| Do this |
Leave out the pictures and print precisely the lines from the line with "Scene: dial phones" to the final line of the entries, both ends included.

### Material

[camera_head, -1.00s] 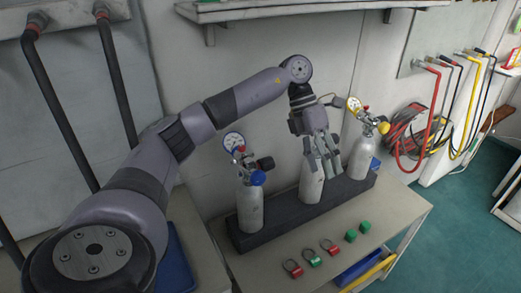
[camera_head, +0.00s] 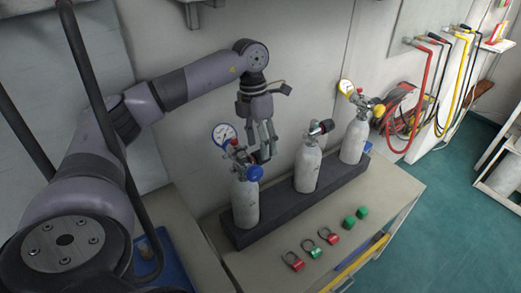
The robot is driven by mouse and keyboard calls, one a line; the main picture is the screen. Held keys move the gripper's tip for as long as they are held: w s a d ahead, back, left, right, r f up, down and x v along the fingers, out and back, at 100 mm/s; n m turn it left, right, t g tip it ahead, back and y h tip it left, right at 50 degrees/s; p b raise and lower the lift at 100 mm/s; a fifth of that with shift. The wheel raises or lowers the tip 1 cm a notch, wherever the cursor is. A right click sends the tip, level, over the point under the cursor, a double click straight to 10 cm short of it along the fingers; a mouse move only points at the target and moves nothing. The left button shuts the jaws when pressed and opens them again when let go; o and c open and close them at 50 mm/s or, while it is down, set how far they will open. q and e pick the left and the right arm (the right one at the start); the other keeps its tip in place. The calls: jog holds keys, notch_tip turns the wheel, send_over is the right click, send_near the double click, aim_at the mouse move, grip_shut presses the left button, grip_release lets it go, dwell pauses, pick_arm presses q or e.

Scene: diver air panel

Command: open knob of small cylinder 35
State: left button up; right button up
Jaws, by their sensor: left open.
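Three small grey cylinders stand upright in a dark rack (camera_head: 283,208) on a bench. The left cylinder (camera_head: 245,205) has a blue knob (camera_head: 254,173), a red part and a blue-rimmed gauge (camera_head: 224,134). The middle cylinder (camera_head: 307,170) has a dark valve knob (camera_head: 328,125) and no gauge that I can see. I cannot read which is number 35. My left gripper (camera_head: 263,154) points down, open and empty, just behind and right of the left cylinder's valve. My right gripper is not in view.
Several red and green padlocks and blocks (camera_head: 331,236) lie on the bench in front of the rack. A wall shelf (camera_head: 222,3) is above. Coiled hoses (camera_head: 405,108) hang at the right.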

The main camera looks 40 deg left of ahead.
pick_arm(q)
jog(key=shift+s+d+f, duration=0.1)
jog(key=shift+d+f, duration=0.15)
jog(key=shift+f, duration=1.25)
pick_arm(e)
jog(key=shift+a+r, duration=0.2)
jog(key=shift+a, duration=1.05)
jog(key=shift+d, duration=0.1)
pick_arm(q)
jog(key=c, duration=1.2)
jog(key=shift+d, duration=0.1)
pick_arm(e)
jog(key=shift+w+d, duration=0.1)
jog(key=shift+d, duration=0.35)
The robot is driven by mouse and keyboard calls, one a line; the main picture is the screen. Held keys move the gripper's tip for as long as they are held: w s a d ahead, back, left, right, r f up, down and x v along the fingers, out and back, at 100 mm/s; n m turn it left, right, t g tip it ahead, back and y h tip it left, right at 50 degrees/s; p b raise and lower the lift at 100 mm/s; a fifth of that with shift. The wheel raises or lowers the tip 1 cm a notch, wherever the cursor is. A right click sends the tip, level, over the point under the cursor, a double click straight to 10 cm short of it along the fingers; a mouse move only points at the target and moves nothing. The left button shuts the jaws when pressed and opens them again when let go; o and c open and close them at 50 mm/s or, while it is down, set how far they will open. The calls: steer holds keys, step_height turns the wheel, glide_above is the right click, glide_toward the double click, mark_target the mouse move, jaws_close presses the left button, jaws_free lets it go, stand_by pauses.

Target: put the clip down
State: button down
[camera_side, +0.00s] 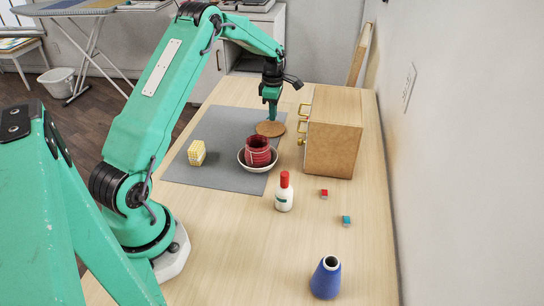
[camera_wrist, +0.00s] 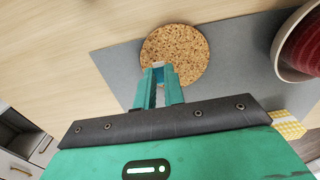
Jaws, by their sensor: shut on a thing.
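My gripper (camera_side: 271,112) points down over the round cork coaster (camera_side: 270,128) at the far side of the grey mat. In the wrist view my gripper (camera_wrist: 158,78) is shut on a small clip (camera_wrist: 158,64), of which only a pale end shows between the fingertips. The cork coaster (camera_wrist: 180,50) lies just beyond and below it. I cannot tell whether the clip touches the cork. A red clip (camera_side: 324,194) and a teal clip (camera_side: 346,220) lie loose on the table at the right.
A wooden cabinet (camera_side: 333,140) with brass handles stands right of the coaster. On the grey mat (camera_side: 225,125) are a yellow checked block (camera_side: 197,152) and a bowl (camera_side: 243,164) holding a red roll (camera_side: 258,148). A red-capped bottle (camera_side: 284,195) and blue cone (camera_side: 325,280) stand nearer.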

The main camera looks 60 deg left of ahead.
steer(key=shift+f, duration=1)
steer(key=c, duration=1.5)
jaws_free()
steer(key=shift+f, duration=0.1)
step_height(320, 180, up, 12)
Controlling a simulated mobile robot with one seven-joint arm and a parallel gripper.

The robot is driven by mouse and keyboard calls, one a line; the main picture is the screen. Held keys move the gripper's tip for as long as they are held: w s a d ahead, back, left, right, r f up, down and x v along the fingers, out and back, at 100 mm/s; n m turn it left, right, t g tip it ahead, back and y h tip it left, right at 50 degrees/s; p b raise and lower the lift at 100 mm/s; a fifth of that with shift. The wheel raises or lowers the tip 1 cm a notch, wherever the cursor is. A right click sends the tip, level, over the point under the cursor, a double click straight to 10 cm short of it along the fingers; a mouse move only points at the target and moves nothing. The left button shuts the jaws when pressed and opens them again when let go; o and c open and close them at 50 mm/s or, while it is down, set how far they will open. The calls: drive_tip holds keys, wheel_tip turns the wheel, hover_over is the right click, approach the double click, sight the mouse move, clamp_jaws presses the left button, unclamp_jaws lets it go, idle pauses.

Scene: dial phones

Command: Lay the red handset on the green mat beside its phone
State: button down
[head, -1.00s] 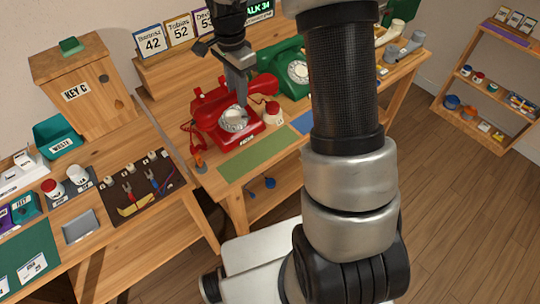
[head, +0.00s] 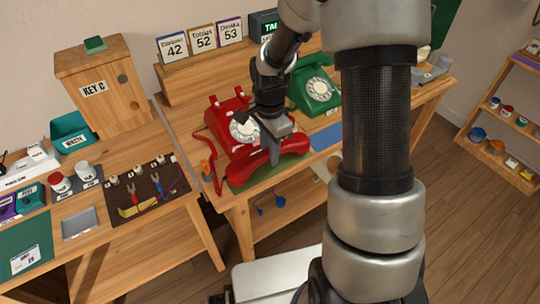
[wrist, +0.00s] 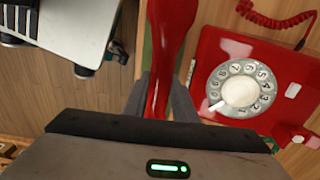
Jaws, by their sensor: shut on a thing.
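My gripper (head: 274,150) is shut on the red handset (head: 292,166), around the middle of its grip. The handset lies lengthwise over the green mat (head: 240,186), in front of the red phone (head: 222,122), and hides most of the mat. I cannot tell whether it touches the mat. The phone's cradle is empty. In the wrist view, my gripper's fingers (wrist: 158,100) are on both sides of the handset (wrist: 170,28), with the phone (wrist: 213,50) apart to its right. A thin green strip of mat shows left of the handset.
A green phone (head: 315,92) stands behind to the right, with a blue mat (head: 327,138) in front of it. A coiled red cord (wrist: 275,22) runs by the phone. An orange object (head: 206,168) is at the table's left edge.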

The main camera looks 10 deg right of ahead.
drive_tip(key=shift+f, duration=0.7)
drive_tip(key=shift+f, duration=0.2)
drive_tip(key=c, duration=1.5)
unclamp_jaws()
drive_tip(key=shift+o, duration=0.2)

######

| Output below |
Scene: dial phones

Command: Lay the red handset on the green mat beside its phone
State: button down
[head, -1.00s] 
[head, +0.00s] 
[wrist, +0.00s] 
Jaws, by their sensor: shut on a thing.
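My gripper (head: 274,150) is shut on the red handset (head: 292,166), around the middle of its grip. The handset lies lengthwise over the green mat (head: 240,186), in front of the red phone (head: 222,122), and hides most of the mat. I cannot tell whether it touches the mat. The phone's cradle is empty. In the wrist view, my gripper's fingers (wrist: 158,100) are on both sides of the handset (wrist: 170,28), with the phone (wrist: 213,50) apart to its right. A thin green strip of mat shows left of the handset.
A green phone (head: 315,92) stands behind to the right, with a blue mat (head: 327,138) in front of it. A coiled red cord (wrist: 275,22) runs by the phone. An orange object (head: 206,168) is at the table's left edge.

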The main camera looks 10 deg right of ahead.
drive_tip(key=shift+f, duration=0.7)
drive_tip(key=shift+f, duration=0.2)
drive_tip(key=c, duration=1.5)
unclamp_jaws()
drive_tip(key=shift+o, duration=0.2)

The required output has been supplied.